Body language is helpful for helping to guess what someone else is thinking. Jones says that you need to put yourself in the other person’s shoes: ‘If you were in that body posture with that facial expression, what would you be thinking? Chances are you will be 75% right. Also look for congruence – is their voice soft and warm but their body language very sharp, for example?’
Crossed arms are an obvious one here – but often we sit or stand like that simply because it is comfortable. Same applies to crossed legs. However, be wary of the ‘figure four’, says Phipps, where you bring your leg up to rest on the knee of the other. ‘This is generally perceived as the most defensive leg cross, especially if you do it just after someone says or does something you don’t like, because the natural tendency is to grip the ankle and squeeze, which shows your tension with the situation.’
Reading the hands
We use our hands and arms in putting a spin on our messages, which is why newsreaders are trained not to move their hands, says Jones.
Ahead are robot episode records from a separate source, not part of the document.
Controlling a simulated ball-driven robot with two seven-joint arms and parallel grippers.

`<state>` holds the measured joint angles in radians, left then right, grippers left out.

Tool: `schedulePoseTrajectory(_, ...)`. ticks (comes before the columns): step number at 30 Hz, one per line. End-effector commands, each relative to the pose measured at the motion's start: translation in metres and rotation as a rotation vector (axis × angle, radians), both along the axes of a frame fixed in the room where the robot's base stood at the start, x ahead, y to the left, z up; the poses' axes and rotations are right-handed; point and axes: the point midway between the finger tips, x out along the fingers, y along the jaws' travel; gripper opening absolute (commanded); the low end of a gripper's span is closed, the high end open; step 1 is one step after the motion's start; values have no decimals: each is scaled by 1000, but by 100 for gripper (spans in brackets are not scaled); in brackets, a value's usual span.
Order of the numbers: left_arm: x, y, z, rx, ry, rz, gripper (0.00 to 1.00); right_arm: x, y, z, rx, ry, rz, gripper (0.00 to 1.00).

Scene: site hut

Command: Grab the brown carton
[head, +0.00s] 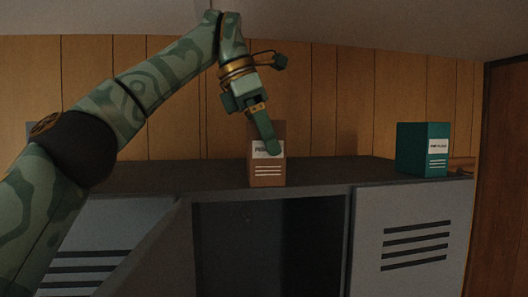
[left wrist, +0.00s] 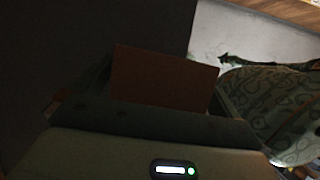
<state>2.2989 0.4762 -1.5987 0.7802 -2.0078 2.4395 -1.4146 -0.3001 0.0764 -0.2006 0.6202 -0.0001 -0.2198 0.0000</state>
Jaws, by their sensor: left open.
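The brown carton (head: 267,174) stands upright on top of the grey locker, near its front edge, in the middle of the head view. It has a white label and white lines on its front. My left gripper (head: 266,133) points down at the carton from above, open, and a green finger covers part of the carton's upper front. In the dark left wrist view, the carton's brown face (left wrist: 165,78) shows just beyond the gripper (left wrist: 150,118). I cannot tell whether the fingers touch it. My right gripper is in neither view.
A teal carton (head: 423,150) stands farther right on the locker top (head: 335,172). Below, a locker compartment (head: 268,245) is open and dark, with grey slotted doors (head: 415,225) beside it. A wood-panelled wall (head: 350,100) is close behind.

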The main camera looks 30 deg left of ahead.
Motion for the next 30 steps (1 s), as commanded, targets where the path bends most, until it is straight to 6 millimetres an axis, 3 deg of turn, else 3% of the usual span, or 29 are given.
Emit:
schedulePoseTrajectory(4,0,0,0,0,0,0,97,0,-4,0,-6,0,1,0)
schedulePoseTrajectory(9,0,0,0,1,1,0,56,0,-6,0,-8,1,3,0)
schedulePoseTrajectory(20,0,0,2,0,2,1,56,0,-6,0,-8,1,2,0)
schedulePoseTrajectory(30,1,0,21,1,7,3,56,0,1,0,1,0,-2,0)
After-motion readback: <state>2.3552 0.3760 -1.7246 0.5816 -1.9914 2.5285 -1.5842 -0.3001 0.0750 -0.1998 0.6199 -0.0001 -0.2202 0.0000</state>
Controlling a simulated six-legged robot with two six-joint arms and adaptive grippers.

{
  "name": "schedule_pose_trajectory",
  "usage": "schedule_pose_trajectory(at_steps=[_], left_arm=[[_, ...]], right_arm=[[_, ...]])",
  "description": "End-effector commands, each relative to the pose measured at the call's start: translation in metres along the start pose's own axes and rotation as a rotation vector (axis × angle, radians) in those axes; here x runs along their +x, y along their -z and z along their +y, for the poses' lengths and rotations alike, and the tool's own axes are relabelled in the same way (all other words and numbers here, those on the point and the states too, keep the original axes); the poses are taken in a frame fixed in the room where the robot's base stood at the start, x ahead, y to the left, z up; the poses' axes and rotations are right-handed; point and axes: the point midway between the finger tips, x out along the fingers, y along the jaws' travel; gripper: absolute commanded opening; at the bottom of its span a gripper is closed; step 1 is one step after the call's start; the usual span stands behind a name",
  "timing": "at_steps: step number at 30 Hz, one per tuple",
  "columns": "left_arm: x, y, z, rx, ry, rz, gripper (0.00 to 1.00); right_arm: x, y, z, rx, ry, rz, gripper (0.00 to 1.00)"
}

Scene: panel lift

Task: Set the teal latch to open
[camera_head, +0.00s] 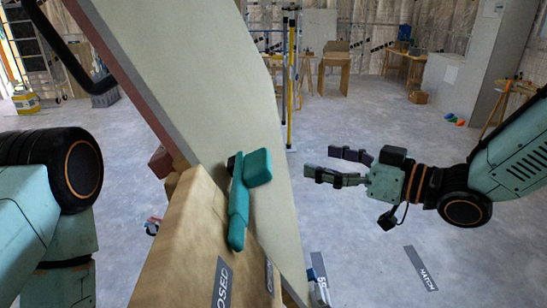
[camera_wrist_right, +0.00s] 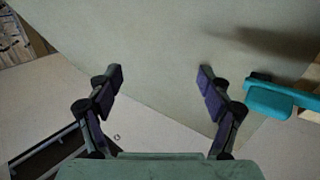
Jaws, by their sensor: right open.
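The teal latch (camera_head: 238,215) is a bar with a wider paddle at its upper end, mounted at the edge of a tan wooden block beside a large pale panel (camera_head: 215,80). Its bar runs down toward a dark label ending in "OSED" (camera_head: 221,283). My right gripper (camera_head: 320,162) is open and empty, to the right of the latch and apart from it, its fingers pointing left. In the right wrist view, the open fingers (camera_wrist_right: 160,72) face the pale panel, and the latch (camera_wrist_right: 282,98) lies right of them. Of my left arm only links show; its gripper is out of view.
The wooden block (camera_head: 180,235) fills the lower middle. A second dark label (camera_head: 269,277) on it is hard to read. Floor labels, one reading "HATCH" (camera_head: 421,268), lie at the lower right. Clear floor lies around my right gripper; a yellow pole (camera_head: 291,90) stands behind.

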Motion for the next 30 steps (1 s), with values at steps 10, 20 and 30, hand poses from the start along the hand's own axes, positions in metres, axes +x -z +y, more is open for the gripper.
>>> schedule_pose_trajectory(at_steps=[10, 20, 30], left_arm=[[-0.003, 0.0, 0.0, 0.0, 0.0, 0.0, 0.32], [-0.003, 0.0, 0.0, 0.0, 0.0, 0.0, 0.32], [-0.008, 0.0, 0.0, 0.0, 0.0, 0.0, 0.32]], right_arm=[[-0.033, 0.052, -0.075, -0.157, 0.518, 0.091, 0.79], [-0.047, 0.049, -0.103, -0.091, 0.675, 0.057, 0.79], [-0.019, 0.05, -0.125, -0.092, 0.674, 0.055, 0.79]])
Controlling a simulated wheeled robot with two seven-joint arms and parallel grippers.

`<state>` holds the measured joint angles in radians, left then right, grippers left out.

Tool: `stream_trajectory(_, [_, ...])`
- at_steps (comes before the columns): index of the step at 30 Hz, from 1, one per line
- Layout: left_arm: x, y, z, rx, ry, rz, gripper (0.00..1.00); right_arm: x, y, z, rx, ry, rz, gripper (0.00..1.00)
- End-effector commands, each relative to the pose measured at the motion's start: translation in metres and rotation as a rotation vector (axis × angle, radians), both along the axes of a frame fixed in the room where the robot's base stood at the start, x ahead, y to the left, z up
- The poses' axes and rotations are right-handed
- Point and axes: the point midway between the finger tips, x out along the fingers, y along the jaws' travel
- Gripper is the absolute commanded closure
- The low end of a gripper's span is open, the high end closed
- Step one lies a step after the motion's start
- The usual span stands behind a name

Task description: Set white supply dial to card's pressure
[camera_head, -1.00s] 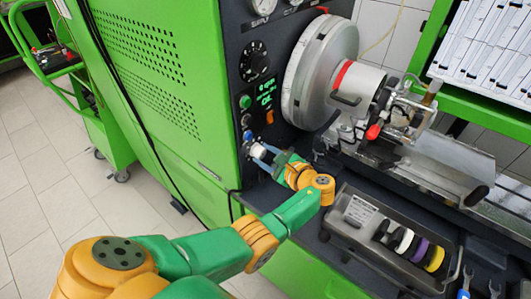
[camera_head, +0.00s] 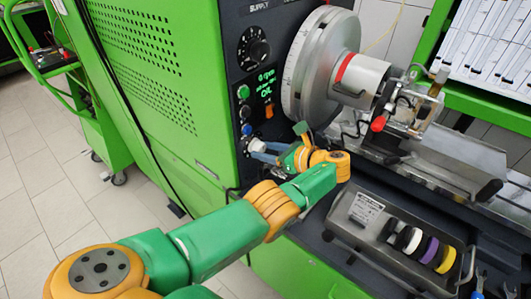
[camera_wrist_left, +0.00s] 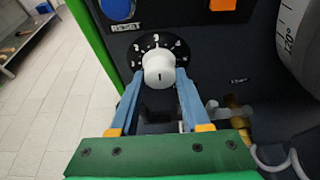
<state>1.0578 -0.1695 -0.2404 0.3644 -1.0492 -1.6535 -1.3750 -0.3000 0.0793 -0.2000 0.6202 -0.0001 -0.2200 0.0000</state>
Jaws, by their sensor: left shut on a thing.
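The white supply dial (camera_wrist_left: 158,70) is a round knob on a black scale plate in the left wrist view. A dark mark on its face points down, and the scale digits around it are too small to read surely. My left gripper (camera_head: 259,149) is at the front panel of the green machine. In the left wrist view its two blue fingers (camera_wrist_left: 160,80) are shut on the dial, one on each side. The card (camera_head: 367,209) is a small white sheet at the tray's left end; its print is unreadable. My right gripper is not in view.
Above the dial are a blue button (camera_head: 247,129), a green button (camera_head: 243,92), a lit display (camera_head: 267,83) and a black dial (camera_head: 254,48). The large metal disc (camera_head: 313,68) stands close to the right. The grey tray (camera_head: 389,262) holds several coloured rings.

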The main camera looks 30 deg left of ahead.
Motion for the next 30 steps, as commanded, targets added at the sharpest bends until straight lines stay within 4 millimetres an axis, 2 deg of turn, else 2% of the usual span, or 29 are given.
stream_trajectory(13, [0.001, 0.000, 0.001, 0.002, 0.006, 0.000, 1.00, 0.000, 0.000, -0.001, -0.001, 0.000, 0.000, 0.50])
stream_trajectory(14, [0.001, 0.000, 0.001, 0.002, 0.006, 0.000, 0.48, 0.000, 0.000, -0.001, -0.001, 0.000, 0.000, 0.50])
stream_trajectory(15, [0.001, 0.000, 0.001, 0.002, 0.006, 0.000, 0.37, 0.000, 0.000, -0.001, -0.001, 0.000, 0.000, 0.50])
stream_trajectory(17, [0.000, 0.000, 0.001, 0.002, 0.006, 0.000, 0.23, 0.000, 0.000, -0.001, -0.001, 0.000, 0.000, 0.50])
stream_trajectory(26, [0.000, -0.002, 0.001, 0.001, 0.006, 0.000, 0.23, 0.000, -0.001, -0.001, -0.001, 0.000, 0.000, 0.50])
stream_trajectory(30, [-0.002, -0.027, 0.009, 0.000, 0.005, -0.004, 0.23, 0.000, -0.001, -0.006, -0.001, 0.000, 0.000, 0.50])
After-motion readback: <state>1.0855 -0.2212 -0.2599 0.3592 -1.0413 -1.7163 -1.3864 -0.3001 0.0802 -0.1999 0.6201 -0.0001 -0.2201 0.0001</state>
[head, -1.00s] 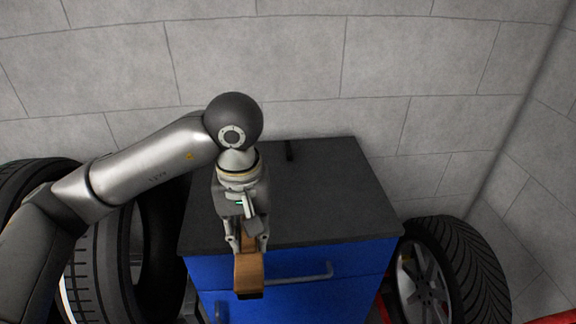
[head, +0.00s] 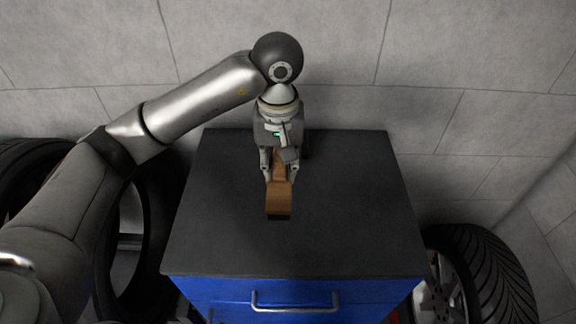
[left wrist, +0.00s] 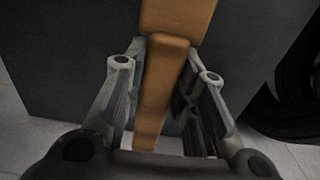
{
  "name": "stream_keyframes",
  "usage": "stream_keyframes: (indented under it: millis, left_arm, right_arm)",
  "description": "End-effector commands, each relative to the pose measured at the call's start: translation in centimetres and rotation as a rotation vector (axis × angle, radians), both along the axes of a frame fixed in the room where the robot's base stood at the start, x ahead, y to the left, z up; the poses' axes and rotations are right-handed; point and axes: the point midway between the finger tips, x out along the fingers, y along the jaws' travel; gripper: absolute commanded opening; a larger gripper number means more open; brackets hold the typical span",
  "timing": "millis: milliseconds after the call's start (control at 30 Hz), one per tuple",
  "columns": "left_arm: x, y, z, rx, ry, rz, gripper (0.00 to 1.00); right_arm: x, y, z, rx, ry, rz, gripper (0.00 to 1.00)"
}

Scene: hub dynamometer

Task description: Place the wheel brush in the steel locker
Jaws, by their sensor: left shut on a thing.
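The wheel brush (head: 279,196) has a brown wooden body with a dark underside at its near end. My left gripper (head: 279,172) is shut on it and holds it over the dark top of a blue cabinet. In the left wrist view the brush (left wrist: 164,75) runs between the two fingers of the gripper (left wrist: 160,100). I cannot tell how far the brush is above the top. No steel locker can be made out in these views. My right gripper is not in view.
The blue cabinet (head: 225,289) has a dark, mostly bare top and a drawer with a metal handle (head: 295,308). A tyre (head: 160,235) stands on its left and a wheel with tyre (head: 490,275) on its right. A grey block wall (head: 450,60) is behind.

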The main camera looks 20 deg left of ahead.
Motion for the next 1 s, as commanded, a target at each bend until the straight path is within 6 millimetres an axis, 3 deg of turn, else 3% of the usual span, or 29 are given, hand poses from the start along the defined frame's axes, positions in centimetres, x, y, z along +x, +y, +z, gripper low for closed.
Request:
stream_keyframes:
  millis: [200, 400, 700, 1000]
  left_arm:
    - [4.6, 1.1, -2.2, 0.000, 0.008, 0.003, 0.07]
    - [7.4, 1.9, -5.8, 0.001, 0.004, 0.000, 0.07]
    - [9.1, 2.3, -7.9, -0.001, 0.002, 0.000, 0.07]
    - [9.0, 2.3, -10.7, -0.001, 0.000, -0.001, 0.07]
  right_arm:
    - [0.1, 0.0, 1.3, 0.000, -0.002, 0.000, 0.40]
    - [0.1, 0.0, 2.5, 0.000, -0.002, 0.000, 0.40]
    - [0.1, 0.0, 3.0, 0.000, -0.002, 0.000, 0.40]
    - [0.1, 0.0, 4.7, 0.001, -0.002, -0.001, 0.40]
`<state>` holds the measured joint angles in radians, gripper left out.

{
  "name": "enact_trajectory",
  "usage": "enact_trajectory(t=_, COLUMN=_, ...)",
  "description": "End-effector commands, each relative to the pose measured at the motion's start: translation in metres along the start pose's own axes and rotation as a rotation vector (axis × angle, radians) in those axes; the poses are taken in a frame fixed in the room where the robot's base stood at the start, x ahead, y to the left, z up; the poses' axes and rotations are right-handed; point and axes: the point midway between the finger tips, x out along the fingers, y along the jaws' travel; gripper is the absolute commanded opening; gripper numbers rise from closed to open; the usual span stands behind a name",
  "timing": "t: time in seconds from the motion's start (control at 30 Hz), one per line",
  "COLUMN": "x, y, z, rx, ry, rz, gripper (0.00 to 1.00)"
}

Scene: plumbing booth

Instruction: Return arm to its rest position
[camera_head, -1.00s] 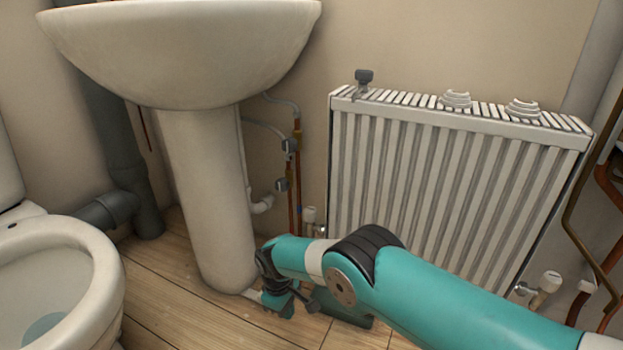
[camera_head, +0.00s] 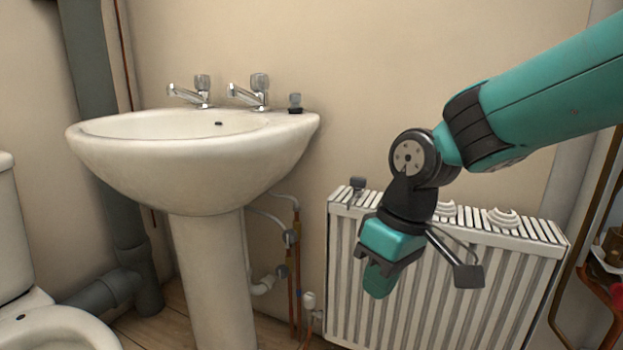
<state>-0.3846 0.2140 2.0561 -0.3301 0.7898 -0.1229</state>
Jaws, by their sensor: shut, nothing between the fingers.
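My gripper (camera_head: 378,280) hangs at the end of my teal arm, in front of the white radiator (camera_head: 450,275) and pointing down. Its jaws are shut with nothing held. The arm comes in from the upper right and bends at a dark wrist joint above the gripper. The gripper and wrist hide part of the radiator's front and top.
The pedestal sink (camera_head: 190,165) with two taps stands left of the gripper. A dark fitting (camera_head: 295,102) sits on its rim. Another fitting (camera_head: 357,187) and white rings (camera_head: 503,217) lie on the radiator. Copper pipes (camera_head: 296,270) run between. A toilet (camera_head: 55,328) is at left.

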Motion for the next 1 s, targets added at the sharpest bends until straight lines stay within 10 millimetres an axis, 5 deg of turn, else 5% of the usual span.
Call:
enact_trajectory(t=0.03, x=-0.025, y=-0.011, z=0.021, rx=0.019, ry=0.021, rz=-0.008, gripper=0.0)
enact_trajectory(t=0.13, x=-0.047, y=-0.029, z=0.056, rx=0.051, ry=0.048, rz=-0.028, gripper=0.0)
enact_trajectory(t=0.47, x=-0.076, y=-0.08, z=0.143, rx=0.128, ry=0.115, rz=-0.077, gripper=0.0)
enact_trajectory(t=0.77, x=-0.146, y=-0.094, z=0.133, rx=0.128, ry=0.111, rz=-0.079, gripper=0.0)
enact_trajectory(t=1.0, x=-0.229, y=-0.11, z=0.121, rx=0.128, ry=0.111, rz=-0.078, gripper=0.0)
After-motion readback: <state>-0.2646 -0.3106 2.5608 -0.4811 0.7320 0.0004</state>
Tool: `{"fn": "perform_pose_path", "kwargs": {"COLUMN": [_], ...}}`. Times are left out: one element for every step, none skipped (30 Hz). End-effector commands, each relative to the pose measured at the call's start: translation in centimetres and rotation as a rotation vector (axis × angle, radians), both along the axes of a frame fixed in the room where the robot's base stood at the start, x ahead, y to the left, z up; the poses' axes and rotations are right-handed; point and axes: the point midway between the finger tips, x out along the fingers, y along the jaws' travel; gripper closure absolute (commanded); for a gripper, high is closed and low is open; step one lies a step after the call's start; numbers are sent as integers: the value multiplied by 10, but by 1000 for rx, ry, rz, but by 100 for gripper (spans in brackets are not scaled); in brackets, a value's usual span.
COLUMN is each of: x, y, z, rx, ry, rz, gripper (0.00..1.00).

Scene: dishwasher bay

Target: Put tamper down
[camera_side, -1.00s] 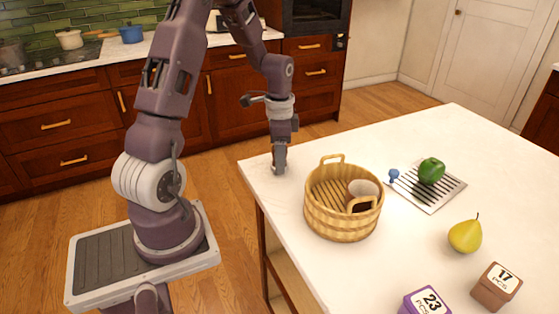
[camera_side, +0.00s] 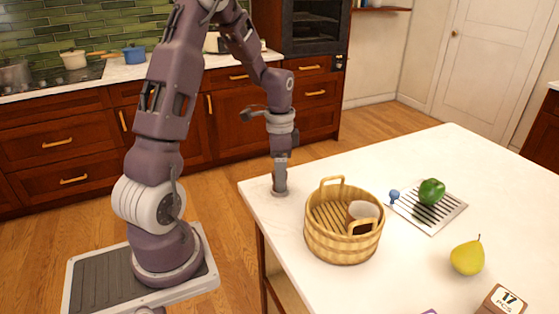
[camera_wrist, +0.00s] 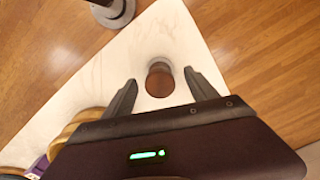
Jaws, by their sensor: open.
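The tamper (camera_wrist: 160,82) shows in the wrist view as a dark brown round top on the white counter, between my two fingers with gaps on both sides. My gripper (camera_wrist: 160,76) is open around it and does not grip it. In the side view my gripper (camera_side: 280,178) points straight down at the counter's near left corner. The tamper's base (camera_side: 279,191) shows just below the fingers, resting on the counter; the rest of it is hidden by the fingers.
A wicker basket (camera_side: 335,246) with a cup (camera_side: 361,212) inside stands to the right of my gripper. Farther right are a slotted tray (camera_side: 438,214) with a green pepper (camera_side: 431,191), a blue item (camera_side: 394,196), a pear (camera_side: 467,257) and a numbered box (camera_side: 500,301). The counter edge is close on the left.

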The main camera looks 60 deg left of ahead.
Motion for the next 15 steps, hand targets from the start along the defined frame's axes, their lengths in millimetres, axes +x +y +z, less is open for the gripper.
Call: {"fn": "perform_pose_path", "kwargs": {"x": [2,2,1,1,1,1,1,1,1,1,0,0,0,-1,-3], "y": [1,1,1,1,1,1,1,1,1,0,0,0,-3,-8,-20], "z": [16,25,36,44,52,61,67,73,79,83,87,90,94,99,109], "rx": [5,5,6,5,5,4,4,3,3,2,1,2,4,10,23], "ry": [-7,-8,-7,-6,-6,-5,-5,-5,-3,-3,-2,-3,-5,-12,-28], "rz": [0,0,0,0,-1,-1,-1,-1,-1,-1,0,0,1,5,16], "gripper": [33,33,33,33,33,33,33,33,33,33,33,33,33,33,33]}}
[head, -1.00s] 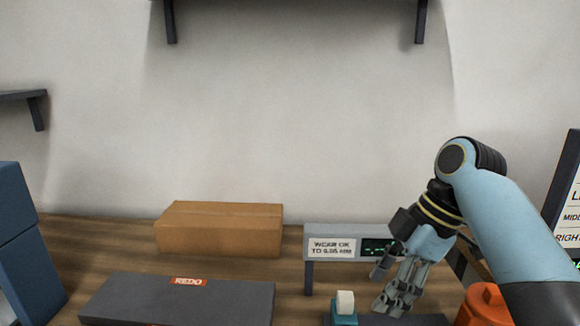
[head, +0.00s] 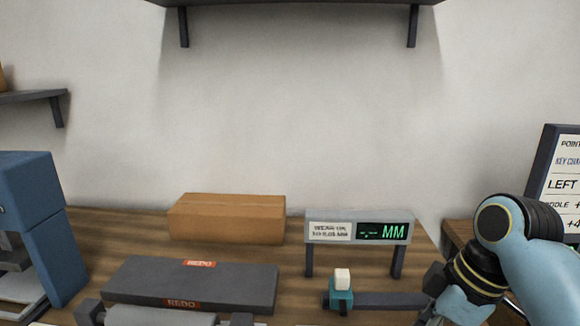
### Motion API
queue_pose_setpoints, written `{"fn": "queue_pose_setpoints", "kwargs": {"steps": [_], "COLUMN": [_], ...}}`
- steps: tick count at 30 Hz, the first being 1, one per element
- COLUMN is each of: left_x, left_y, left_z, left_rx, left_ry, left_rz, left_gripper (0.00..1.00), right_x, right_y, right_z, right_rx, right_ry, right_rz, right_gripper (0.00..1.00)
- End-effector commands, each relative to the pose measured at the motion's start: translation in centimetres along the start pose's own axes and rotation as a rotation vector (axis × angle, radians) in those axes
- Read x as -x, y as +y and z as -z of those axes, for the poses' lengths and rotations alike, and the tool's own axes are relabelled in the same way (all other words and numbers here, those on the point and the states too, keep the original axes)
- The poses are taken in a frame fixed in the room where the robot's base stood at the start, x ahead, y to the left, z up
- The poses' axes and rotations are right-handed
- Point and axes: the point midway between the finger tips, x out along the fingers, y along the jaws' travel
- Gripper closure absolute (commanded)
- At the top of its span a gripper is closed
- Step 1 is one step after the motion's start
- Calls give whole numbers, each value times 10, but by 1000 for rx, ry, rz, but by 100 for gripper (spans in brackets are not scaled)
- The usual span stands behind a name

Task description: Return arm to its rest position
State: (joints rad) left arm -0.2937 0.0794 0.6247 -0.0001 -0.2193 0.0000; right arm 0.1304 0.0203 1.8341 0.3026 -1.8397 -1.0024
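My right arm, light blue with black joints and yellow rings, comes in from the right in the head view. Its wrist (head: 472,272) is low at the right, beside the right end of the gauge's dark bar. Its gripper is mostly cut off by the bottom edge, so I cannot see its fingertips or whether it holds anything. My left arm and gripper are not in view.
A display (head: 360,228) with green MM digits stands behind a teal gauge block (head: 341,293) with a white top. A cardboard box (head: 227,218), a dark REDO case (head: 190,285), a blue machine (head: 40,215) and a sign (head: 560,185) stand around. A shelf (head: 300,3) hangs above.

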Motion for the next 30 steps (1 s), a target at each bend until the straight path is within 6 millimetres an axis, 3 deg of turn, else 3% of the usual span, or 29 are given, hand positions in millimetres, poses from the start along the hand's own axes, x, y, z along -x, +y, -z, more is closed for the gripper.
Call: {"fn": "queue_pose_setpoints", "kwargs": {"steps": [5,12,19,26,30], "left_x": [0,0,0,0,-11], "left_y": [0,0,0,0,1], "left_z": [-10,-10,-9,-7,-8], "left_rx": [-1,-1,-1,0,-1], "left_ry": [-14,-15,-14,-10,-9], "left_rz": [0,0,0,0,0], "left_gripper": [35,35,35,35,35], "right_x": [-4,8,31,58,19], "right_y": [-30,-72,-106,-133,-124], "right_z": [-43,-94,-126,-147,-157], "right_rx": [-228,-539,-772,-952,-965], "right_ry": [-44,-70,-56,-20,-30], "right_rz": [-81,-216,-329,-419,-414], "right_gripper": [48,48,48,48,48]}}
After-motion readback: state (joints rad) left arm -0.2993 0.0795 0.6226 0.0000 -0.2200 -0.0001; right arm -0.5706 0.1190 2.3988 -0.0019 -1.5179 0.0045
Watch out for ‘the politician’, which is like a soft karate chop and means ‘this is the point’ and can be quite manipulative.
Phipps adds: ‘Palms slightly up and outward is seen as open and friendly. Palm-down gestures are generally seen as dominant, emphasising, and possibly aggressive, especially when there is no movement or bending between the wrist and the forearm.’
The best thing you can do, however, is be honest and open – and the body language will follow. ‘In a world where everyone’s selling but no one admits to it some openness will work to your advantage,’ reckons James.
‘Look and act and sound like a salesperson. People enjoy buying.
‘She says that the first three seconds of a meeting are like your chip and pin. ‘It’s during this time you get all your personal details across to the other person and they will either approve or not. ‘Hi, I’m selling telephones’ plus a good firm handshake and smile should work as well as anything. It shows a respect that openings like ‘I’m just trying to canvas your opinions on our new range’ and other under-the-radar comments don’t.’